When i try the above code with n=40 then i get memory error, as I am storing all possible permutations in a list to sample from it. From reading around I understood that it is not possible to not have memory errors when storing the list of all permutations. So according to this answer (Prevent memory error in itertools.permutation) i created an iterator from permutation module, which as I understand doesnt store all possible permutations in memory. Then tried to sample from there but I am still getting the memory error:


seq_to_permute = np.arange(1,n+1) #creating the "chars" to be permuted
print(seq_to_permute)
# rand_list = list(permutations(seq_to_permute)) throws memory error when u store them all

perm_iterator = itertools.permutations(seq_to_permute)

# need to sample many times from the rand_list
perm_samples = []

perm_samples = (random.sample(list(perm_iterator), 5))

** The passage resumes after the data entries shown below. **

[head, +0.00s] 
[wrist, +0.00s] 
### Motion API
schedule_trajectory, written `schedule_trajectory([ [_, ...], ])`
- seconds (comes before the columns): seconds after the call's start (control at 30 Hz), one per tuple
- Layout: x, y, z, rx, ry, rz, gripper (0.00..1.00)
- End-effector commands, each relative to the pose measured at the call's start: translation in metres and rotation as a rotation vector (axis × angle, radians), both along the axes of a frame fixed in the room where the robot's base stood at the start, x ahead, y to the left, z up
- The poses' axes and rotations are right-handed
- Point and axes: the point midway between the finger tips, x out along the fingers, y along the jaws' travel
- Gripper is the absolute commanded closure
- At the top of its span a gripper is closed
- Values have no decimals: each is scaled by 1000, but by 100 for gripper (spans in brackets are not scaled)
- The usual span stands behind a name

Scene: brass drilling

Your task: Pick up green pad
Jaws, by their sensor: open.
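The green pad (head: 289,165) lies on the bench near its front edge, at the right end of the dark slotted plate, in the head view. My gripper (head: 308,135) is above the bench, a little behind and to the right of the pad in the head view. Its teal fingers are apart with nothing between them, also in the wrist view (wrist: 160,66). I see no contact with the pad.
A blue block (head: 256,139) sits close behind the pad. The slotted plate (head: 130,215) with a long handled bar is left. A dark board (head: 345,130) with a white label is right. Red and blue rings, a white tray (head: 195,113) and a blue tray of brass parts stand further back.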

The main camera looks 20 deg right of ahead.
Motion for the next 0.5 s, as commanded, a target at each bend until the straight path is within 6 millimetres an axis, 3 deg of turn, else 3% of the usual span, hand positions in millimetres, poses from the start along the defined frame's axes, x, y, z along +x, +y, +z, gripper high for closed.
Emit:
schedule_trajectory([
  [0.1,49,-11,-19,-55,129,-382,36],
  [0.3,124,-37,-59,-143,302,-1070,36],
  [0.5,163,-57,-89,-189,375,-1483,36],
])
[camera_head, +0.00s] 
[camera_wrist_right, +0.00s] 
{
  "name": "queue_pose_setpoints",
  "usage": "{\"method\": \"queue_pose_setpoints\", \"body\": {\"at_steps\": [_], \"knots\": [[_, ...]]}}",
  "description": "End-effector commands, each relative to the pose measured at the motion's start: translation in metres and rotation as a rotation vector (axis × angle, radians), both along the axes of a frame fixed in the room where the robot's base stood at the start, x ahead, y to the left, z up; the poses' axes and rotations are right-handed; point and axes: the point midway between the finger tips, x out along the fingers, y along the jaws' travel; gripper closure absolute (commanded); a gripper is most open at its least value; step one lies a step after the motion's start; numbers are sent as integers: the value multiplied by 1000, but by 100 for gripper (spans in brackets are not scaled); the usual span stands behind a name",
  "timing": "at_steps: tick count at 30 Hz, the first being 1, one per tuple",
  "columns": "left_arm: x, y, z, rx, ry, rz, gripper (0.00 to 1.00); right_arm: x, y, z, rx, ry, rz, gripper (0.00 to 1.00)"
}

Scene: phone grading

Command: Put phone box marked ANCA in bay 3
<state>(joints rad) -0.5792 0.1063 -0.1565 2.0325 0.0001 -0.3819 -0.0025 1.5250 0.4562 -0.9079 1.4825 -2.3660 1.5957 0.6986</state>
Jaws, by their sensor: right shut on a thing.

any help on how to randomly sample some permutations of characters without storing all possible permutations would be greatly appreciated


Solution

  • you can predetermine the samples you want to take if you know their total number, from Get the total number of permutations in python

    then construct the list of samples that you want to keep.

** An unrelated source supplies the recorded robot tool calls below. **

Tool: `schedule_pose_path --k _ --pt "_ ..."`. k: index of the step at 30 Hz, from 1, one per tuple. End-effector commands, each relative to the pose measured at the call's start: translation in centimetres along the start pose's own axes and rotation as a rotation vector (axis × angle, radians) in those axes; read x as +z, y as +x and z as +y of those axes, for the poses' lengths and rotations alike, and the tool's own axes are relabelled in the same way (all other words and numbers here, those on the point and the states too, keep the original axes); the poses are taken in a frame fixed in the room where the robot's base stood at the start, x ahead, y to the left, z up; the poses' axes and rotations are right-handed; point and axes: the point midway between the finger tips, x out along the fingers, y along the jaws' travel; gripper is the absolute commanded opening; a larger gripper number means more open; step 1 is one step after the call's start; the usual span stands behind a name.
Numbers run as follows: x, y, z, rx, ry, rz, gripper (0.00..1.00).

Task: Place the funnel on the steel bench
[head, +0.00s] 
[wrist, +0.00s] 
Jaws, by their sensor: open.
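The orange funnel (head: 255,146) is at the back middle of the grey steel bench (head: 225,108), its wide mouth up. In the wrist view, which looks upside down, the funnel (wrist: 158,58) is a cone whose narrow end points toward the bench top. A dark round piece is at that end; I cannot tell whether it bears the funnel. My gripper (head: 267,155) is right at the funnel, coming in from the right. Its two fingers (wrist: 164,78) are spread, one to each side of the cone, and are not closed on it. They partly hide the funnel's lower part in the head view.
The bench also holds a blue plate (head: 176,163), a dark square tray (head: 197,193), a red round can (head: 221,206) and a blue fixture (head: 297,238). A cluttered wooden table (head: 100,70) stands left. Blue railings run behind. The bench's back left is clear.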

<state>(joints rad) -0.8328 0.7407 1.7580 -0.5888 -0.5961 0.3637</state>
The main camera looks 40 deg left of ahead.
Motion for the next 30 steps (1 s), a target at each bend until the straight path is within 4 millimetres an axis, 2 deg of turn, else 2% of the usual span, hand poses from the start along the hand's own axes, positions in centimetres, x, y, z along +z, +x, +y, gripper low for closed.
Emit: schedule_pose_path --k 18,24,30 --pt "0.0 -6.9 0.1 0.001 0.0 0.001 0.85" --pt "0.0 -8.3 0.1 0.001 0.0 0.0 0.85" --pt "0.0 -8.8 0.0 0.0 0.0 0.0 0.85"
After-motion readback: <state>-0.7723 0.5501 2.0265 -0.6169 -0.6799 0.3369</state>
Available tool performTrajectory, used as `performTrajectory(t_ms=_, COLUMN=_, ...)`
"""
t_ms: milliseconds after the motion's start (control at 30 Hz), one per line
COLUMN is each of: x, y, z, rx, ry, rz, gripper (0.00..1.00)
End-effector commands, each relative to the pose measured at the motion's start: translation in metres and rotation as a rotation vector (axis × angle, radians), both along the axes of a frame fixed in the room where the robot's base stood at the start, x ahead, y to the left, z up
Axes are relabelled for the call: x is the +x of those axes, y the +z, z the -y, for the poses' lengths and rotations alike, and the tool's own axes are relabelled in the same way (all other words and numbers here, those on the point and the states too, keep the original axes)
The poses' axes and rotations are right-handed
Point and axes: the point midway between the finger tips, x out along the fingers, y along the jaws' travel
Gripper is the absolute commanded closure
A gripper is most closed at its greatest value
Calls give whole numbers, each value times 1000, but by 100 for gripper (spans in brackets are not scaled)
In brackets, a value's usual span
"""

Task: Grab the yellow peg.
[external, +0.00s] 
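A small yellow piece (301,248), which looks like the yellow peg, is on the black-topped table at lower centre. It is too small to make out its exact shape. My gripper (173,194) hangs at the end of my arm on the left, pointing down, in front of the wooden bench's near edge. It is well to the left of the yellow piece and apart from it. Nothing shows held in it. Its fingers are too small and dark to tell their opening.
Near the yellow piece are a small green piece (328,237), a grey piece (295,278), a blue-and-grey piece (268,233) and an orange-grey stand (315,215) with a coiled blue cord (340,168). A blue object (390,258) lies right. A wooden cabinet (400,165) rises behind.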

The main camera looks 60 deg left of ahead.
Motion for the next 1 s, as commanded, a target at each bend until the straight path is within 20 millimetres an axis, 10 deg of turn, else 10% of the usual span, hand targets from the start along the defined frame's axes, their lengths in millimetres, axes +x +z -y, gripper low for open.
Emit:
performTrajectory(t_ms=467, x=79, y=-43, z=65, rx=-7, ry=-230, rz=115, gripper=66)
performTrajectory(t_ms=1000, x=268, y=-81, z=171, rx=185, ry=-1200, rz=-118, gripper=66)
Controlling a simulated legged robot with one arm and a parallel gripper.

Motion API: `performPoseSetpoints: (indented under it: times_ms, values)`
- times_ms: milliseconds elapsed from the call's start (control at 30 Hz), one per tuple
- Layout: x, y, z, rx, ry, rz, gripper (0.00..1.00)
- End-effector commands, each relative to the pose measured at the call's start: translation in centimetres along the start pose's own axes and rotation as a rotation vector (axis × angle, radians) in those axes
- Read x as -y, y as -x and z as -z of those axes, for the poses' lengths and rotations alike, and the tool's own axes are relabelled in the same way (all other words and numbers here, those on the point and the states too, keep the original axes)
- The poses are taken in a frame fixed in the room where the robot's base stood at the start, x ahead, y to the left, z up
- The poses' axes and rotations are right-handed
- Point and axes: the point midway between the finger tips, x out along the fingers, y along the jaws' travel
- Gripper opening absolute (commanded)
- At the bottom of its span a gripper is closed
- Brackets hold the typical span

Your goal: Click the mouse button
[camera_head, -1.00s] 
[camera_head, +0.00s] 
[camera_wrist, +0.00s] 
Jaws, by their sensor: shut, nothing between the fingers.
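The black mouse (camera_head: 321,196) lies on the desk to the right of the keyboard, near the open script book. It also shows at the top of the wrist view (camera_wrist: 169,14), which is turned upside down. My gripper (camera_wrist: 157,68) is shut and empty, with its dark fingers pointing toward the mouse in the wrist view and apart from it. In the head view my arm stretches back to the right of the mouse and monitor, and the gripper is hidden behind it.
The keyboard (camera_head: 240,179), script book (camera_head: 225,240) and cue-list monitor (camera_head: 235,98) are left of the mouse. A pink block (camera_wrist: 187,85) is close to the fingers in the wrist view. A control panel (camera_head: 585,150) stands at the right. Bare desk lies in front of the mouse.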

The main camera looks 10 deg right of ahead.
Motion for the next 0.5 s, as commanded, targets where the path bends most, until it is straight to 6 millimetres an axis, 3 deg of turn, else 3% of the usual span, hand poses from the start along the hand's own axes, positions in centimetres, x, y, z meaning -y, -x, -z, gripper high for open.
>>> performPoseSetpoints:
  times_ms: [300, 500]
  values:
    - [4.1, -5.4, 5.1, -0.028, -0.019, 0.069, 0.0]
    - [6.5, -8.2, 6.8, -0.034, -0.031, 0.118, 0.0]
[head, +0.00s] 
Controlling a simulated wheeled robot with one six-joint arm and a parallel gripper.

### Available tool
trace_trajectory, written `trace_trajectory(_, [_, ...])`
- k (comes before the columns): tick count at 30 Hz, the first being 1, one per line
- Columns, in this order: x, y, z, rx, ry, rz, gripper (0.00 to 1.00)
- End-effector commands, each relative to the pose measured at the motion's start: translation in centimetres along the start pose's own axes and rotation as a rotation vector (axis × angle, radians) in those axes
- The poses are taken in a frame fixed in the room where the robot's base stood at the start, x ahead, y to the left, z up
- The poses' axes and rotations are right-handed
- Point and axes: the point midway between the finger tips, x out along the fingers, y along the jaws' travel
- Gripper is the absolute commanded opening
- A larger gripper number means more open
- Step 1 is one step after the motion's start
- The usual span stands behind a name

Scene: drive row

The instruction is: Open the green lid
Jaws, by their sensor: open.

    from math import factorial
    import random
    import numpy as np
    import itertools
    def nPr(n, r):
        return int(factorial(n)/factorial(n-r))
    
    n = 10
    
    seq_to_permute = np.arange(1,n+1) #creating the "chars" to be permuted
    print(seq_to_permute)
    
    perm_iterator = itertools.permutations(seq_to_permute)
    
    seq_to_permute_length = nPr(n,n)  # precompute the length using maths
    print(f"searching {seq_to_permute_length} samples")
    
    # precompute the indicies to take
    indicies = []
    for i in range(1000):
        indicies.append(random.randint(0, seq_to_permute_length-1))
    indicies = set(indicies)  # for some performance gain
    
    # take the needed indicies
    picked_samples = []
    for i, number in enumerate(perm_iterator):
        if i in indicies:
            picked_samples.append(number)
    print(picked_samples)
    
    # # faster path https://stackoverflow.com/a/54027494/15649230
    # picked_samples = []
    # for idx in indicies:
    #     elements = []
    #     for j in range(len(seq_to_permute)):
    #         elements.append(elt(len(seq_to_permute),idx,j))
    #     picked_samples.append(seq_to_permute[elements])
    

    since the number of permutations grows as the factorial of n you need until the end of eternity to calculate the permutations on 40 elements, so instead we know that we are randomly and uniformly sampling permutations of 40 elements, so we can just randomly permute the array and be done with it.

    import numpy as np
    
    n = 40
    
    seq_to_permute = np.arange(1,n+1) #creating the "chars" to be permuted
    print(seq_to_permute)
    
    results = []  # store result in set() to avoid duplicates
    while len(results) < 1000:
        results.append(tuple(seq_to_permute[np.random.permutation(n)]))
    print(results)
    

    another way would be to calculate the i'th permutation of an array, by dividing i into n binary numbers and computing the i'th permutation directly, but that's just a longer way to the same result, and would be similar to this answer How to get the ith element of the nth permutation of a sequence directly (without any recursivity)?